_DIRECTIONS FOR THIS TASK:_
Print the complete set of entries exactly.
--- START DATA SECTION ---
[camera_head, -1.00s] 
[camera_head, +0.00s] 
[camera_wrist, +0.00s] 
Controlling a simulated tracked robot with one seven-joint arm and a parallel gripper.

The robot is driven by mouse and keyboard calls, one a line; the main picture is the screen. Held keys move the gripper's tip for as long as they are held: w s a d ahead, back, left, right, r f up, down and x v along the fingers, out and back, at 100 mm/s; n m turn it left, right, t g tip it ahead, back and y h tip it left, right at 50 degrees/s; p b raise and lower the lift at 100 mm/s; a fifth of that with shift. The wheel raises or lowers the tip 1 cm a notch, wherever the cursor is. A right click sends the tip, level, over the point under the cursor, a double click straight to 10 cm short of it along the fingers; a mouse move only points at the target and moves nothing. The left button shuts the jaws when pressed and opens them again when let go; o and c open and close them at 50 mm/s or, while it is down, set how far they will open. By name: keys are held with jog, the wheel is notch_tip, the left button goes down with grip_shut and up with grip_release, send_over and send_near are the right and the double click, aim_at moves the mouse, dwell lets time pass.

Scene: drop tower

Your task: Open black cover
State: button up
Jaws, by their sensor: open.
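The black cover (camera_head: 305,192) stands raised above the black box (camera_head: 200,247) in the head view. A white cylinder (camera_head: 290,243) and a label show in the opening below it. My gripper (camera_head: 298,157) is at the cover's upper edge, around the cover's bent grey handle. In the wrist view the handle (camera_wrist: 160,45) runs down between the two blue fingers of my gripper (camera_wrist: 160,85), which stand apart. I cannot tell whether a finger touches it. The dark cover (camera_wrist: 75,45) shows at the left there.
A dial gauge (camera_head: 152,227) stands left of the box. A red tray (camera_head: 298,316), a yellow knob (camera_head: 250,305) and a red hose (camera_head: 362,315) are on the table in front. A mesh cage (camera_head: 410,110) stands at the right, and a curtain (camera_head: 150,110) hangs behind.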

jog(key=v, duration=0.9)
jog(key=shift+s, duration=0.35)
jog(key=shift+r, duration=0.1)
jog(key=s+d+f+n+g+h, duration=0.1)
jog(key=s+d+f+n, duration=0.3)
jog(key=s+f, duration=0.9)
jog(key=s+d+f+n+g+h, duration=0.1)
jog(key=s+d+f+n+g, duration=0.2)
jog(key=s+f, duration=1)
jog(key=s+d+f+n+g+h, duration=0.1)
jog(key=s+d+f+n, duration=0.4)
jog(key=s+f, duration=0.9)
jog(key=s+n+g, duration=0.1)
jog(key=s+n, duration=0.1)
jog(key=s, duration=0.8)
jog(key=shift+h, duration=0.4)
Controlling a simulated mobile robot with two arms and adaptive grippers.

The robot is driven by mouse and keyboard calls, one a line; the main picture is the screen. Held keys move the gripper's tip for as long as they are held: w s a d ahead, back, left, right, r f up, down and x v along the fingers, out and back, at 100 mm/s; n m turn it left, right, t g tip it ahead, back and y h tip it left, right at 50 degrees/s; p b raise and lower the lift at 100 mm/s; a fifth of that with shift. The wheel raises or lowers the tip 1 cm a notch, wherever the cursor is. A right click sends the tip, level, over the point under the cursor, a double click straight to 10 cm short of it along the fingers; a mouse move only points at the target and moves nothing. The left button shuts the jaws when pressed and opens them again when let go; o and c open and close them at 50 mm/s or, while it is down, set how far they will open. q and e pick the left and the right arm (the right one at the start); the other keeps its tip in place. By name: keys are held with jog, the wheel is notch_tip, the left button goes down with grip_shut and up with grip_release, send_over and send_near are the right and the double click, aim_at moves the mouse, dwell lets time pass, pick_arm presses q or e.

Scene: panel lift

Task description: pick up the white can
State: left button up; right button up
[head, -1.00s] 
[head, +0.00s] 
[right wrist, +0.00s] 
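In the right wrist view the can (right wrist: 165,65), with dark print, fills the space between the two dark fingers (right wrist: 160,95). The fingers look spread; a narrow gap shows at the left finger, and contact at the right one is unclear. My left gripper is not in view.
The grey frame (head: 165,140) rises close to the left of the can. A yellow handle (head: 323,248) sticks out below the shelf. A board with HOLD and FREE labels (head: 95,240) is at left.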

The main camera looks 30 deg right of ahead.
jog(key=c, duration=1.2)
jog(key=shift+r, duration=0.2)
--- END DATA SECTION ---
_REPLY:_
[camera_head, -1.00s] 
[camera_head, +0.00s] 
[camera_wrist, +0.00s] 
Controlling a simulated tracked robot with one seven-joint arm and a parallel gripper.

The robot is driven by mouse and keyboard calls, one a line; the main picture is the screen. Held keys move the gripper's tip for as long as they are held: w s a d ahead, back, left, right, r f up, down and x v along the fingers, out and back, at 100 mm/s; n m turn it left, right, t g tip it ahead, back and y h tip it left, right at 50 degrees/s; p b raise and lower the lift at 100 mm/s; a fifth of that with shift. The wheel raises or lowers the tip 1 cm a notch, wherever the cursor is. A right click sends the tip, level, over the point under the cursor, a double click straight to 10 cm short of it along the fingers; a mouse move only points at the target and moves nothing. The left button shuts the jaws when pressed and opens them again when let go; o and c open and close them at 50 mm/s or, while it is down, set how far they will open. By name: keys are held with jog, the wheel is notch_tip, the left button goes down with grip_shut and up with grip_release, send_over and send_near are the right and the double click, aim_at moves the mouse, dwell lets time pass.

Scene: drop tower

Your task: Open black cover
State: button up
Jaws, by their sensor: open.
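The black cover (camera_head: 305,192) stands raised above the black box (camera_head: 200,247) in the head view. A white cylinder (camera_head: 290,243) and a label show in the opening below it. My gripper (camera_head: 298,157) is at the cover's upper edge, around the cover's bent grey handle. In the wrist view the handle (camera_wrist: 160,45) runs down between the two blue fingers of my gripper (camera_wrist: 160,85), which stand apart. I cannot tell whether a finger touches it. The dark cover (camera_wrist: 75,45) shows at the left there.
A dial gauge (camera_head: 152,227) stands left of the box. A red tray (camera_head: 298,316), a yellow knob (camera_head: 250,305) and a red hose (camera_head: 362,315) are on the table in front. A mesh cage (camera_head: 410,110) stands at the right, and a curtain (camera_head: 150,110) hangs behind.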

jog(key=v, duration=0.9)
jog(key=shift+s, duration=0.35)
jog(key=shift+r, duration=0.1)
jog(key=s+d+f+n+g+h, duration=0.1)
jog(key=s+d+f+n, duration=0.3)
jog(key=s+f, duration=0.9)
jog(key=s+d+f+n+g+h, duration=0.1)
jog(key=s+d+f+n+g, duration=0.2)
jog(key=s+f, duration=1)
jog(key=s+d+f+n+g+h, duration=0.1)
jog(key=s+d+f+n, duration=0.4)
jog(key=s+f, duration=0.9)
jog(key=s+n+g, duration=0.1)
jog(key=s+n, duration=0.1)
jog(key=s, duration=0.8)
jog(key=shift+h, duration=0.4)
Controlling a simulated mobile robot with two arms and adaptive grippers.

The robot is driven by mouse and keyboard calls, one a line; the main picture is the screen. Held keys move the gripper's tip for as long as they are held: w s a d ahead, back, left, right, r f up, down and x v along the fingers, out and back, at 100 mm/s; n m turn it left, right, t g tip it ahead, back and y h tip it left, right at 50 degrees/s; p b raise and lower the lift at 100 mm/s; a fifth of that with shift. The wheel raises or lowers the tip 1 cm a notch, wherever the cursor is. A right click sends the tip, level, over the point under the cursor, a double click straight to 10 cm short of it along the fingers; a mouse move only points at the target and moves nothing. The left button shuts the jaws when pressed and opens them again when let go; o and c open and close them at 50 mm/s or, while it is down, set how far they will open. q and e pick the left and the right arm (the right one at the start); the other keeps its tip in place. By name: keys are held with jog, the wheel is notch_tip, the left button goes down with grip_shut and up with grip_release, send_over and send_near are the right and the double click, aim_at moves the mouse, dwell lets time pass, pick_arm presses q or e.

Scene: panel lift

Task description: pick up the white can
State: left button up; right button up
[head, -1.00s] 
[head, +0.00s] 
[right wrist, +0.00s] 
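In the right wrist view the can (right wrist: 165,65), with dark print, fills the space between the two dark fingers (right wrist: 160,95). The fingers look spread; a narrow gap shows at the left finger, and contact at the right one is unclear. My left gripper is not in view.
The grey frame (head: 165,140) rises close to the left of the can. A yellow handle (head: 323,248) sticks out below the shelf. A board with HOLD and FREE labels (head: 95,240) is at left.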

The main camera looks 30 deg right of ahead.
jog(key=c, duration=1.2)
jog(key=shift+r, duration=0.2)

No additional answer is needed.